Finding the body is actually sort of a good thing, because it makes Sam realize they must be close to the hidden base. He sets up Chekov’s signal finder (he got it earlier in the book from Not-Q), and discover the hidden base deep within the caves of the Sahara desert.

So the bad guys have been intercepting satellite signals and then selling off the information to the governments. I’ve covered that. What I still don’t understand is how that works. This hidden base is more-or-less a couple of retractable satellite dishes in the middle of the Sahara. How do you intercept a radio signal? Either they’re transmitted toward a target or radially in all directions. Or am I wrong about this?

It turns out that the guy running the base is a former Nazi named Dr. Handel. The fact that he’s a former Nazi doesn’t have a lot to do with the plot other than to tell us he’s the real bad guy. He was, in fact, previously working for the American government on spy satellite technology, because yes we did in fact employ former Nazis to get our space program going and no, I’m not proud of it either but at least we got to the moon first is all I’m saying. He defected, apparently because there’s good money in defecting. He doesn’t seem to have any kind of ideology, Nazi or otherwise, as his motivation. He just likes money and figured out a brilliant way to get some that obviously wouldn’t backfire ever.
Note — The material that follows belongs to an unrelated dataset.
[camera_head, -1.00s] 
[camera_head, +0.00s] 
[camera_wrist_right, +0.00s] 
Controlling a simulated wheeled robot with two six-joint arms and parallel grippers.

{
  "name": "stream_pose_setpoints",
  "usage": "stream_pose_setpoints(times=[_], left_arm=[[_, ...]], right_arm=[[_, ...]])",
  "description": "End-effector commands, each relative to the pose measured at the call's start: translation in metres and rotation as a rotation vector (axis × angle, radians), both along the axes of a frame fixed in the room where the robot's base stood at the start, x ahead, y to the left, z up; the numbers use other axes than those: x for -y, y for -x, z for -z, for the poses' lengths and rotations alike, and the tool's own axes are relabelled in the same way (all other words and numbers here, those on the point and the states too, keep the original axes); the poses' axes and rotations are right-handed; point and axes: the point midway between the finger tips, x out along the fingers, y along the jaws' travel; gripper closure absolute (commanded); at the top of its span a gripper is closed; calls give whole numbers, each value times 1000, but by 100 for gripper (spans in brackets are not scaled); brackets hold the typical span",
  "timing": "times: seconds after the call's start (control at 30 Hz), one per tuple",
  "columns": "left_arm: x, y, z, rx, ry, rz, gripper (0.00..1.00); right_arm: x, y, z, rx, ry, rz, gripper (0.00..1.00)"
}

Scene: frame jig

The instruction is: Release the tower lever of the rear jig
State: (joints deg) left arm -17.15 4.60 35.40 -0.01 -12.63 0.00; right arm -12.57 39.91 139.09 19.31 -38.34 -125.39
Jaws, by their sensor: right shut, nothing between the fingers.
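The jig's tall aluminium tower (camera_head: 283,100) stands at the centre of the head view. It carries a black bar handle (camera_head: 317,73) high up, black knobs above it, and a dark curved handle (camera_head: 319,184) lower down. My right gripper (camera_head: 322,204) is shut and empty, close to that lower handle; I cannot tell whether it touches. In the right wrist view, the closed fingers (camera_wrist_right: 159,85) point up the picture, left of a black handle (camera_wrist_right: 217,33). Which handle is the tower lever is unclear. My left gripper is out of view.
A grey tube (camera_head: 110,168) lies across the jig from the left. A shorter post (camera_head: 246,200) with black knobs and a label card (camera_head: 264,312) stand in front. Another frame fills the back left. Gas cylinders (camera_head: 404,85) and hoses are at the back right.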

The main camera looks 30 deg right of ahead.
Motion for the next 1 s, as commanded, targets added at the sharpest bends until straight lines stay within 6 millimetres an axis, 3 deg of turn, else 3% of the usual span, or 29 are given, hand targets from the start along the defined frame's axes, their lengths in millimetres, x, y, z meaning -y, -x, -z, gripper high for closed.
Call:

He’s a load-bearing boss, so when he dies Sam and Amanda have to escape the base before it explodes. On the way out they find Skoll and he gets out too so that he can be in the next thrilling adventure I guess.
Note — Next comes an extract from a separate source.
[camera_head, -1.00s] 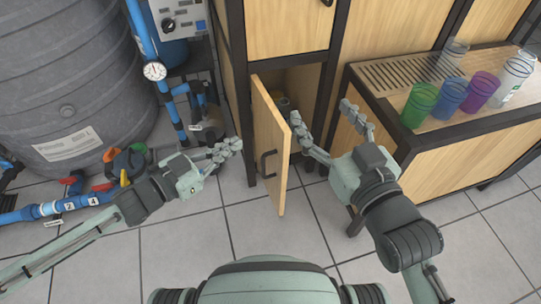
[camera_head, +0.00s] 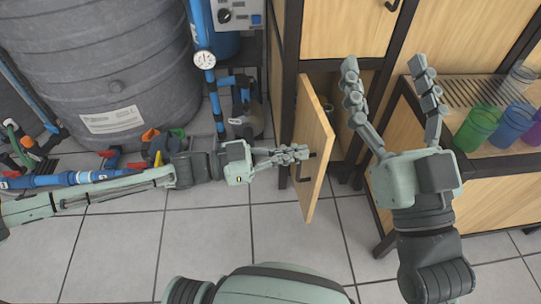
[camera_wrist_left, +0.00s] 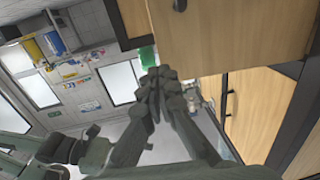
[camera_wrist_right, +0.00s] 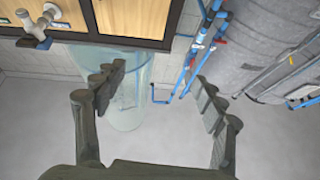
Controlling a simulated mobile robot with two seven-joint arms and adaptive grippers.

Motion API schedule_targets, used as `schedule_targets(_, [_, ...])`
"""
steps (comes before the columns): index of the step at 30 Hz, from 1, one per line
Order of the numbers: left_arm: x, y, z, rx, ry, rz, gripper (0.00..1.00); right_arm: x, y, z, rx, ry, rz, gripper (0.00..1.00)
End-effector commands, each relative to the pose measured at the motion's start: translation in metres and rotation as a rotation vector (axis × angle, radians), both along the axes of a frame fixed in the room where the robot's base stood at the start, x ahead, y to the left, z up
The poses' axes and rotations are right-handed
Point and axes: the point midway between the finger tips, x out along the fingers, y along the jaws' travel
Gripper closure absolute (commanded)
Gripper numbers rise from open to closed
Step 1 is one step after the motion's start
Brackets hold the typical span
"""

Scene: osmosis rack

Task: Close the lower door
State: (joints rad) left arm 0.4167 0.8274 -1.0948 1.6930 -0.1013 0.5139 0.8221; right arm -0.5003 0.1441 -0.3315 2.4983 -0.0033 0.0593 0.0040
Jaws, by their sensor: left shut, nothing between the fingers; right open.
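The lower door (camera_head: 311,120) is a narrow wooden panel that stands swung open from its dark-framed cabinet in the head view. A dark handle is on its left-facing side, partly hidden by my left gripper (camera_head: 302,153). The left gripper is shut and empty, its fingertips overlapping the handle area; I cannot tell whether they touch. In the left wrist view its closed fingertips (camera_wrist_left: 157,82) are below a wooden panel (camera_wrist_left: 225,35). My right gripper (camera_head: 385,68) is open and empty, right of the door; its spread fingers (camera_wrist_right: 160,85) also show in the right wrist view.
A wooden bench (camera_head: 500,190) with green, blue and purple cups stands at the right. A big grey tank (camera_head: 110,70), blue pipes (camera_head: 75,178) and a gauge (camera_head: 204,59) are at the left. The tiled floor (camera_head: 200,235) in front is clear.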

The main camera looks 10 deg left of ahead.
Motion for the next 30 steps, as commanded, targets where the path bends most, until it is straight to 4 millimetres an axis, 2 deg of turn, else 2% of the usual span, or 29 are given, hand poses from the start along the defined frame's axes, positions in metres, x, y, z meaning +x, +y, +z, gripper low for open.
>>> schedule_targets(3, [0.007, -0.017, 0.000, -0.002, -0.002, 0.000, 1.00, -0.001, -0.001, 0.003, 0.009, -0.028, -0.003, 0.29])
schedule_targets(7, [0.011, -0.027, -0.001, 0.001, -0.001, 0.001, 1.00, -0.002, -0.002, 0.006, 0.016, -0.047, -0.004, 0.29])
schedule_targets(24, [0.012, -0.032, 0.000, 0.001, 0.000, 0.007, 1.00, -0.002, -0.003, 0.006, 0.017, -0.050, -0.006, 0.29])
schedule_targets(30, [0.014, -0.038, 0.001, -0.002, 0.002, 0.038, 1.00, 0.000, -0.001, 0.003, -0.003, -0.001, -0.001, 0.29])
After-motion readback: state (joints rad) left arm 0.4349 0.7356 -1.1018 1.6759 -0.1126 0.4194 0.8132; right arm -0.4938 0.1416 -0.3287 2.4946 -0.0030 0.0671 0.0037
That’s not the end of the book, though! We still have to get Olliver, the guy we knew was a bad guy all along even if Sam (the super-spy, mind you) didn’t! Remember when we discovered that the bags of money Dodd and Sam had were full of useless paper? Well, Olliver did that. He tries to make off with the money, but he gets killed in the pursuit. Not by Sam, mind you, but by the Arab girl he was all pedophile-y with. And that’s the book.

Here’s the thing: this book didn’t actually seem all that bad until I finished with it and started thinking about it. Honestly, while I was reading it, I thought it was going to turn out pretty good. And in some ways, it was pretty decent. It had a certain internal logic, and while he was just a James Bond ripoff Sam Durell was actually a pretty decent protagonist of the standard grizzled too-many-battles-but-it’s-my-life stripe.

One thing about this book was that it very occasionally had some really odd word choices and phrasing. Nothing too bad, this isn’t like that other spy book I read with it’s consistent awfulness, but very occasionally the book would use words that, while correct, just struck me as odd. At one point a character speaks between “mouthsful” of food. I’d’ve used “mouthfuls.” The little squiggly red line concurs with my judgement. Sam uses a set of “picklocks.” And several, several times it talks about how a character “lighted” a cigarette. Edward S. Aarons was an American author, so this isn’t some kind of weird ESL thing. Was that just how people talked in 1970? Or maybe it’s not Aarons’s fault, but Fawcett books had an idiot copy-editor? I wonder if we’ll ever know.

Oh, and incidentally, I picked this book up in the science fiction section of my used book store. I guess it was just because of the title. I am not happy with them.